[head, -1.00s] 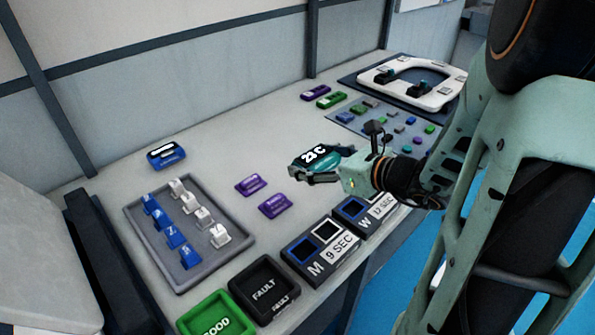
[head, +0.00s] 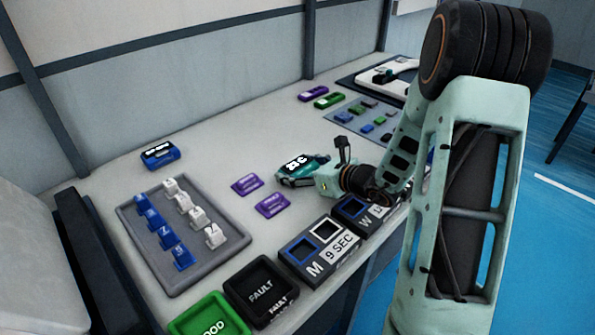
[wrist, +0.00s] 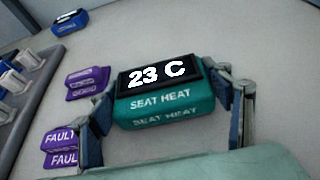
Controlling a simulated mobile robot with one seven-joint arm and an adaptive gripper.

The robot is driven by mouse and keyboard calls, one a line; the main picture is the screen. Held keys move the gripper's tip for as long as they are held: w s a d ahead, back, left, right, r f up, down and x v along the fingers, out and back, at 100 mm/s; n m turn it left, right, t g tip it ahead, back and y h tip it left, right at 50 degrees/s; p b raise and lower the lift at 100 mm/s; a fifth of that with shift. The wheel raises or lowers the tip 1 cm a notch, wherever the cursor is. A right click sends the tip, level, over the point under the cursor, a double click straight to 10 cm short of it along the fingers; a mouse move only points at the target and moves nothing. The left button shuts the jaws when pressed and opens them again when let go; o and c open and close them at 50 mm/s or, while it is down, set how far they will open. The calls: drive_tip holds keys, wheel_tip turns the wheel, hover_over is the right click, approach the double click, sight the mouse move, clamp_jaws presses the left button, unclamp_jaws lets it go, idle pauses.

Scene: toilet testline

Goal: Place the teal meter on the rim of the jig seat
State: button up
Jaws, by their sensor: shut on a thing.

--

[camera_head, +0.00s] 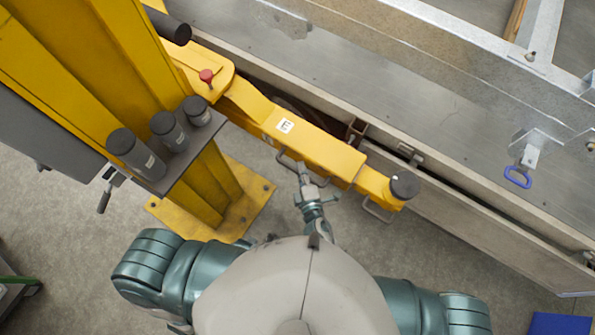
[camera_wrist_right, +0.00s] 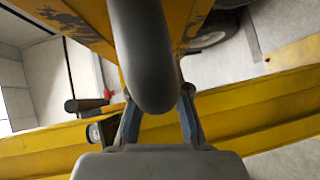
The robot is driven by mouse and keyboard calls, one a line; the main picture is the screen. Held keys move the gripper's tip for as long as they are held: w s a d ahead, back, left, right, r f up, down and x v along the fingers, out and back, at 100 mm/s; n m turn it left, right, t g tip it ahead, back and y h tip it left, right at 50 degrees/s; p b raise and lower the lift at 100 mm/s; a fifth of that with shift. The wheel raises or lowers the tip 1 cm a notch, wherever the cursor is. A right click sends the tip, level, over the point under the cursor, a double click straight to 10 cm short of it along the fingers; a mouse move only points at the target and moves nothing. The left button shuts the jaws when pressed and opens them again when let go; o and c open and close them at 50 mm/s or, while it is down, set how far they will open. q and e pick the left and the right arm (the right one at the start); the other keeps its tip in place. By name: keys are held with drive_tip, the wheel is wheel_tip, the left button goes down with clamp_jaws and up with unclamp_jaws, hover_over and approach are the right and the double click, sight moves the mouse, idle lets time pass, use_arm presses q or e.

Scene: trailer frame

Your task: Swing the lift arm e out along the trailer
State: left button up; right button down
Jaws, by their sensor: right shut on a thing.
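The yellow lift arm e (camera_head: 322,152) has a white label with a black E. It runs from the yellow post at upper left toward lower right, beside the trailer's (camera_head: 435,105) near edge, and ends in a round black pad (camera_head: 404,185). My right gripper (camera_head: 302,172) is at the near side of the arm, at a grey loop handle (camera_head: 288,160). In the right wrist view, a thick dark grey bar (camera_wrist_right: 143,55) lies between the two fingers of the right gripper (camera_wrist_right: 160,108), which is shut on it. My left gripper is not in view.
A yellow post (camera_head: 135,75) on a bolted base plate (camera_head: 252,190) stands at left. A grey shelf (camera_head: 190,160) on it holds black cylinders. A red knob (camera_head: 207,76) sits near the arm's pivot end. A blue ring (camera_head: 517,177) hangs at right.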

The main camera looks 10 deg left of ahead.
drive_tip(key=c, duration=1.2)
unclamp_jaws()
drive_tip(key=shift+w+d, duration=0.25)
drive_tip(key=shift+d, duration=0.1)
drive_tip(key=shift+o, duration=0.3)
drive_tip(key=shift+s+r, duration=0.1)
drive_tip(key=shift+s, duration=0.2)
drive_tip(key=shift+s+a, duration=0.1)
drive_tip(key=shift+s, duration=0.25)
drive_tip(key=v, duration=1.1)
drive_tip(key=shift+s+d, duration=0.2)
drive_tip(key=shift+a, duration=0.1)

WHAT THE TASK ASKS — Only the lines from the one with "[wrist, +0.00s]" through the one with "Controlling a simulated" belong in your copy; retype them exactly and drop any pictures.

FINISHED TASK —
[wrist, +0.00s] 
Controlling a simulated mobile robot with one seven-joint arm and an adaptive gripper.

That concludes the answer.